Last year, Israeli journalist Raviv Drucker documented how JNF-KKL (the Israeli organization) committed millions of dollars to support settlement projects. These included infrastructure for a new neighborhood in Ariel, a yeshiva in Beit El, and a visitors’ center in Gush Etzion that is ground zero for pro-settlement propaganda. How much of this money comes from U.S. tax exempt donations? JNF-USA isn’t saying.
The most recent available tax filings list close to $20 million dollars in grants for “general support” to unspecified projects in the Middle East. The website focuses on a few environmental and community development initiatives in the Negev and, in the “north and the south.”
But when T’ruah supporters around the country wrote to JNF-USA to ask how much of our U.S. donor money goes to settlements, the organization responded with a letter that further muddies the issue.
This response asserts, “Contrary to T’ruah’s allegations, JNF is not involved in any settlement building and never has been.” But the letter continues: “KKL-JNF has deep roots in Gush Etzion… The few projects that JNF-USA supports include the new museum and visitor center at Gush Etzion, the Three Boys Promenade (in memory of the three young men killed last summer), and various parks and the maintenance thereof.”
Which is it? Does JNF have no investment in the settlements, or are they using U.S. donor money to build parks beyond the Green Line that divides Israel proper from the occupied territories?
There are hints of course. Last week, a New Jersey synagogue hosted a JNF fundraiser for projects in Gush Etzion. Commenting this fall on a video produced by T’ruah, JNF-USA CEO Russell Robinson told Haaretz reporter Debra Nussbaum Cohen, “we only do projects within consensus areas of Israel, like Ma’alei Adumim, Ariel and Gush Etzion.” This reference to certain settlements as “consensus areas of Israel” belies the fact that one side cannot declare a “consensus.” Until there’s a peace agreement, everything over the Green Line remains under military control.
Bizarrely, JNF doesn’t even seem sure what the Green Line is. The letters they sent out claim, “The Green Line is named such because of the millions of trees KKL-JNF planted there over the decades before Israel’s founding and the millions we’ve planted across the country since.” In fact, the Green Line refers to the 1949 armistice line, so named after the color of the ink used to draw it. The areas over the Green Line, captured in 1967, have not been annexed by Israel (with the exception of the Golan Heights and East Jerusalem, which have) and — even according to Israeli law — do not have the same legal status as the area inside the Green Line. Perhaps this rejection of the political demarcation explains why the famous JNF Blue Box leaves out the Green Line altogether.

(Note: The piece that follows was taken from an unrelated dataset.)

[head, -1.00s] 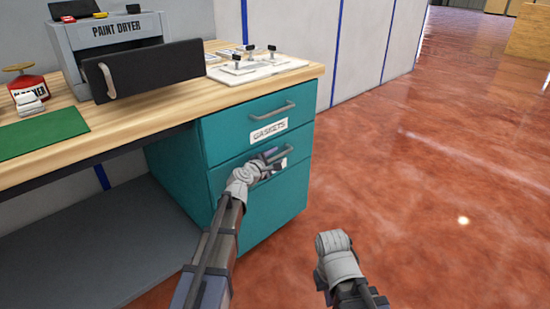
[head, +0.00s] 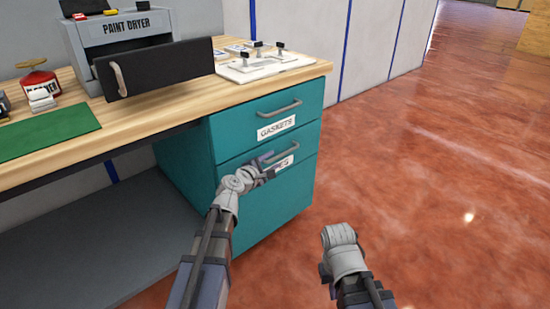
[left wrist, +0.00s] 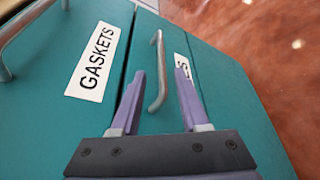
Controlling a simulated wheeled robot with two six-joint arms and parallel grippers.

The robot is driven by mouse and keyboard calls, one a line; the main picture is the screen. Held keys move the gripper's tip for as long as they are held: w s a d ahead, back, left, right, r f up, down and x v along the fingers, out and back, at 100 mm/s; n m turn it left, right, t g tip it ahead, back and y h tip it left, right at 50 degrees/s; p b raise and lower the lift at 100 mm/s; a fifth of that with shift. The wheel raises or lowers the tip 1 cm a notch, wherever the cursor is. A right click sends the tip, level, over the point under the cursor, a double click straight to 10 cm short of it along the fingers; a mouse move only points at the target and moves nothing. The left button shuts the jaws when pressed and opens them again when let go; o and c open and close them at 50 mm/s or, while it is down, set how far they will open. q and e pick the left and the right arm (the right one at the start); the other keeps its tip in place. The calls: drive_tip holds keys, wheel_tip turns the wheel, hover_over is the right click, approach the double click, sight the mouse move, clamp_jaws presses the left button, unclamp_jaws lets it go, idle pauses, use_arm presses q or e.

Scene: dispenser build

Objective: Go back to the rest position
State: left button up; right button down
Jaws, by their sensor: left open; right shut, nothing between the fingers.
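My left gripper (head: 266,166) is in front of the lower drawer of the teal cabinet (head: 185,165). In the left wrist view my left gripper (left wrist: 160,85) is open, its two purple fingers pointing at the drawer front. The lower drawer's bar handle (left wrist: 158,75) shows beyond and between the fingers, and I see no grip on it. Both drawers look shut. My right gripper (head: 340,237) is low over the floor, right of the cabinet, with nothing visible in it.
The upper drawer has a GASKETS label (head: 276,129). The wooden worktop (head: 150,121) above holds a paint dryer (head: 125,40), a green mat (head: 50,130), a red container (head: 37,82) and a white plate with knobs (head: 265,65). The red floor (head: 430,180) at the right is clear.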

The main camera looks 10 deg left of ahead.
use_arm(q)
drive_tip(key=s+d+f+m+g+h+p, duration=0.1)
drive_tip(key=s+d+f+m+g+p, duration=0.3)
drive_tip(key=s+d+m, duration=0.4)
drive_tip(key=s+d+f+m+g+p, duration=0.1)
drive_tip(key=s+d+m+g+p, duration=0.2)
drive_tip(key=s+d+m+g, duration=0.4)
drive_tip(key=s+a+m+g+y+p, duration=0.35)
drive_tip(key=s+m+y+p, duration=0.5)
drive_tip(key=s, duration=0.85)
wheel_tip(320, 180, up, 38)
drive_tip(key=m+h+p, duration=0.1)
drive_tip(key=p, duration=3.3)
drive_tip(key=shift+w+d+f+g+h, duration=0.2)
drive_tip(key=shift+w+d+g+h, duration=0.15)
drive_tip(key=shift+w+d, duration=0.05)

When I met with Russell Robinson, the head of JNF-USA in August, I requested a list of their current and past projects. Despite JNF’s claim that they “met with [T’ruah’s] director and shared everything,” I have yet to see such a list.

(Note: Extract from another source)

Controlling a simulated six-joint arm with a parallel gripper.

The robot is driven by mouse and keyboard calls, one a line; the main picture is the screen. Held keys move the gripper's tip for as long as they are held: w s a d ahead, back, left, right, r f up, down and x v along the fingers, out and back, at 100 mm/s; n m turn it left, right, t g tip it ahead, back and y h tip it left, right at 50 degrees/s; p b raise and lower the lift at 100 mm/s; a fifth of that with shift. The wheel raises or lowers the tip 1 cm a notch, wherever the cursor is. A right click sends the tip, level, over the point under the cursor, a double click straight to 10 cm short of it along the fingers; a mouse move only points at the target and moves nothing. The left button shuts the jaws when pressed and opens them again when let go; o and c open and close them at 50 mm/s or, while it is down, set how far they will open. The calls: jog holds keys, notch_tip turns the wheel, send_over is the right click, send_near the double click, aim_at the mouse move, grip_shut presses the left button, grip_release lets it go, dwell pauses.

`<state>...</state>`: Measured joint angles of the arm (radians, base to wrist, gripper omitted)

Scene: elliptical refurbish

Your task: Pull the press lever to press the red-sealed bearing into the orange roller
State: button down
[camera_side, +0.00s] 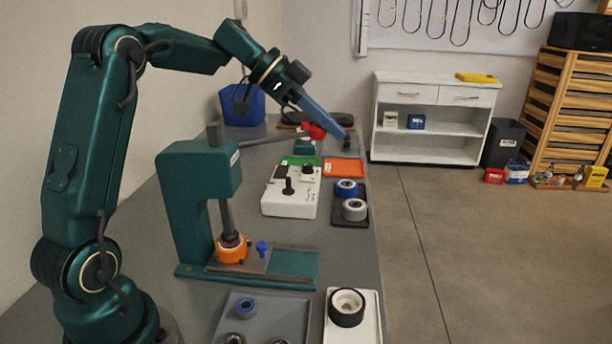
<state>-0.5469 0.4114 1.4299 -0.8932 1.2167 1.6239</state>
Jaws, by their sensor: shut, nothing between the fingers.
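The green press (185,195) stands on the bench in the side view. Its lever (265,139) runs out to the right and ends in a red knob (316,131). The orange roller (231,254) sits upright on the press base under the ram (228,218). The red-sealed bearing (230,241) shows as a thin red ring at the roller's top, below the ram; its depth in the roller cannot be told. My gripper (340,126) is shut and empty, reaching down to the right beside the red knob. Whether it touches the knob cannot be told.
A blue pin (262,248) stands right of the roller. Grey (275,312) and white (368,322) trays lie in front.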

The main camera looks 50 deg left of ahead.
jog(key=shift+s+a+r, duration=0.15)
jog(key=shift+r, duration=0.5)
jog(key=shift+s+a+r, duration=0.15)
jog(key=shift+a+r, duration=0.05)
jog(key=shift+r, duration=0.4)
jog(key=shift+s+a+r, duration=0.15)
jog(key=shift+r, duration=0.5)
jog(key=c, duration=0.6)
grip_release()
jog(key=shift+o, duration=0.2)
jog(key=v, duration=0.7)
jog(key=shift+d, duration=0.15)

In a few cases JNF-USA funnels money to U.S. “Friends of” organizations, which it is legally obliged to identify on its tax forms. We therefore know about a grants to the yeshiva based in the controversial settlement in Hebron and to Artists 4 Israel. The latter’s work includes a Facebook page that advocated for transferring Palestinians to Jordan, and a mural in Hebron calling for the rebuilding of the Jewish Temple where the Al Aqsa mosque now stands.
When our dollar bills disappear into the JNF pushke — or, of course, into the coffers of any organization directing money to Israel — we need to know that this money is going toward building peace, not obstructing it. Moses himself teaches us the importance of transparency. According to a midrash (rabbinic teaching), after the construction of the mishkan (tabernacle), a few troublemakers were suspicious that Moses might have skimmed a few materials off the top. In response, Moses offered a full and public accounting of every donation. Nothing was missing.

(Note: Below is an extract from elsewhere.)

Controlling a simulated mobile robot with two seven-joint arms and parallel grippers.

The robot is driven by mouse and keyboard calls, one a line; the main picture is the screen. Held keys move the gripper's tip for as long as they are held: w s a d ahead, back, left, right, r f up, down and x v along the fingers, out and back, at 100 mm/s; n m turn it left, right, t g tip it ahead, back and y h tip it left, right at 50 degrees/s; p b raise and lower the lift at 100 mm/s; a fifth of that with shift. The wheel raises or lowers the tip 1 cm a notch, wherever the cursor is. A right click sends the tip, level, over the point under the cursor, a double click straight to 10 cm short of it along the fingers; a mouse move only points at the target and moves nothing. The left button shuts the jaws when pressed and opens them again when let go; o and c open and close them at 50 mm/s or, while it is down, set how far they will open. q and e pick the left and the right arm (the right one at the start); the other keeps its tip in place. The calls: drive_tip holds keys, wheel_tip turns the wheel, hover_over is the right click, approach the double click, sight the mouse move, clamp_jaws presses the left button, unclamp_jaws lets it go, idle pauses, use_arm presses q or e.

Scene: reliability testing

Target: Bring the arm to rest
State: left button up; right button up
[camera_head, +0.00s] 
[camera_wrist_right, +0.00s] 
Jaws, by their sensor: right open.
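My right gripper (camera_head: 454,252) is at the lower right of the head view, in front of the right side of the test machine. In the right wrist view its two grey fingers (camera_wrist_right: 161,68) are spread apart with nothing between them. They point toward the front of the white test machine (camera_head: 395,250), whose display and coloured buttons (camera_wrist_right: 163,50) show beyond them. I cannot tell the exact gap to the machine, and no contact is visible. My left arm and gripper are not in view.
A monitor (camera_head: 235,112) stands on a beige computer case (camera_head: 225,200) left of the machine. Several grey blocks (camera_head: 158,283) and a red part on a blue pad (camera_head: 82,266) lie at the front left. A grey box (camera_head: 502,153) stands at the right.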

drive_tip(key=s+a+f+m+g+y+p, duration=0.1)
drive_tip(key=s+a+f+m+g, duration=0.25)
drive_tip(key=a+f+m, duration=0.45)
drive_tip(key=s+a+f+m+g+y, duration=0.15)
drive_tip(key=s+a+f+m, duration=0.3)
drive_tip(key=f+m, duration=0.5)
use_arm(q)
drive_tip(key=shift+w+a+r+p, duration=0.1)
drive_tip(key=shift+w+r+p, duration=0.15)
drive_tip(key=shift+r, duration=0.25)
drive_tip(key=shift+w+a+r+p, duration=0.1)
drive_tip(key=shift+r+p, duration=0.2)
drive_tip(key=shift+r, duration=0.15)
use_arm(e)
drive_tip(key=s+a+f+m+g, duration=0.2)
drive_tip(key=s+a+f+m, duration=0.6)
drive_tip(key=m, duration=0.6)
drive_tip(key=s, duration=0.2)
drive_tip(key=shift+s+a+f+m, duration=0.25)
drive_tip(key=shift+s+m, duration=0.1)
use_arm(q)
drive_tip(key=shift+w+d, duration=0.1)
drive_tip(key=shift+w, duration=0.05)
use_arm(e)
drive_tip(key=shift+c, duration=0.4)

If Moses can be transparent with the Jewish people’s money, so should the organization that bills itself as “Your Voice in Israel.”
Rabbi Jill Jacobs is the Executive Director of T’ruah: The Rabbinic Call for Human Rights, which mobilizes a network of 1800 North American rabbis and cantors and their communities to protect and advance human rights in North America, Israel, and the occupied Palestinian territories.